Rep. Cantor, a supporter of a Republican version of the DREAM Act, which would have granted the children of illegal immigrants a path to citizenship in some situations, was seen as a key link in any bipartisan efforts to push through an immigration overhaul in the 112th Congress. With the severance of this link—and its replacement by a candidate who ran and won on an anti-amnesty, ultraconservative immigration platform—the chances of these efforts succeeding have gone from slim to practically none.
For Democrats, this reality has soured the otherwise delicious schadenfreude that comes with an improbable takedown of a GOP leader. But in terms of policy, the replacement of Cantor with Brat isn’t all that bad for the left.
Rather, Brat, far from an orthodox Tea Partier, has an unusual anti-corporate, anti-big business populism that stands out in an era when the GOP has become enamored of unfettered neoliberalism.

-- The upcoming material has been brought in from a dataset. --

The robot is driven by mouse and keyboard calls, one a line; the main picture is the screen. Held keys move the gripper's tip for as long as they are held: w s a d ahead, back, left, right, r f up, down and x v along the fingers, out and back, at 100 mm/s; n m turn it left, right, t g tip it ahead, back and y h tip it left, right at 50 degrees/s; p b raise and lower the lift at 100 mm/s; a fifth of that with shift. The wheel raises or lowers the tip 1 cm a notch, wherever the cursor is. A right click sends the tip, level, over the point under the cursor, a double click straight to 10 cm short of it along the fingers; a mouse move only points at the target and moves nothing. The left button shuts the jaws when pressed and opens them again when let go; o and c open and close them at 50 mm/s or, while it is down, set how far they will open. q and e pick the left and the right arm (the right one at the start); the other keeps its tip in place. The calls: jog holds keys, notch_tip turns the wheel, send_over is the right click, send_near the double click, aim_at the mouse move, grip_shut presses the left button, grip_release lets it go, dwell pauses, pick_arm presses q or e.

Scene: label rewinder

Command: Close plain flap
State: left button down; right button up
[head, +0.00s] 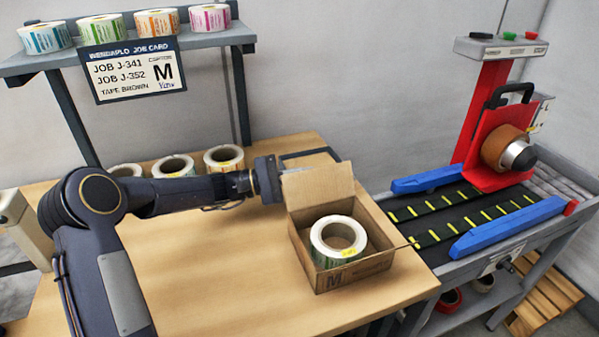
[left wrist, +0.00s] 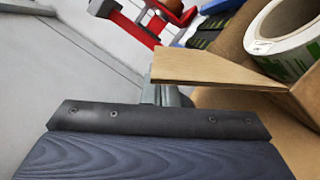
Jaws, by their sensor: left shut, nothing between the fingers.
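An open cardboard box (head: 345,278) marked M stands on the table with a label roll (head: 338,241) inside it. Its back flap (head: 318,187) stands up, plain on the side I see. My left gripper (head: 278,180) is at the left end of this flap, behind the box's back left corner. It is shut with nothing in it. In the left wrist view a cardboard flap edge (left wrist: 225,70) lies just past the gripper (left wrist: 165,97), with the roll (left wrist: 285,30) beyond. I cannot tell whether gripper and flap touch. My right gripper is not in view.
A conveyor with blue rails (head: 508,226) and a red tape head (head: 490,140) stands right of the table. Several label rolls (head: 173,166) stand behind my left arm. A shelf with a job card (head: 135,73) is above. The table front left is clear.

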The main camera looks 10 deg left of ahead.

Go to Brat’s campaign website, and you’ll read of the “special moneyed interests” that have “corrupted the democratic system.” Analyze his rhetoric and you’ll see it littered with animus toward Big Finance. (At one representative Tea Party meeting last month in Mechanicsville, Va., he said, “All of the investment banks, up in New York and D.C., they should have gone to jail,” and the incarceration of Wall Street executives has been a recurring talking point of his.)
On the issues, Brat has attacked Cantor for watering down the STOCK Act of 2012—an attempt to tighten up insider-trading rules and add transparency to the financial lobbying process. He’s also lambasted the majority leader for cozying up to the Business Roundtable and the U.S. Chamber of Commerce—massive pro-corporate lobbying giants typically supported by Tea Party politicians.
Yes, he’s a Tea Party populist, but crucial parts of his populism are of the Zuccotti Park strain, rather than the Rand Paul-Ted Cruz variety.
“Eric Cantor and the Republican leadership do not know what a free market is at all, and the clearest evidence of that is the financial crisis,” Brat said to radio host Flint Engelman in May. “When I say free markets, I mean no favoritism to K Street lobbyists.”
If we look at the majority leader’s backers, Cantor certainly is a corporate congressman. A former member of the House Banking Committee, he received $1.4 million dollars in donations from the financial services industry this election cycle according to the nonpartisan Center for Responsive Politics. And his three biggest donors, as of January 1, when the last FEC records were made public, were the Blackstone Group, Scroggin Capital, and Goldman Sachs.
For DREAMers, these matters are of (relatively) little import. But for many Democrats, the blow to immigration reform comes with a thick silver lining—and a pretty satisfying middle finger to Wall Street.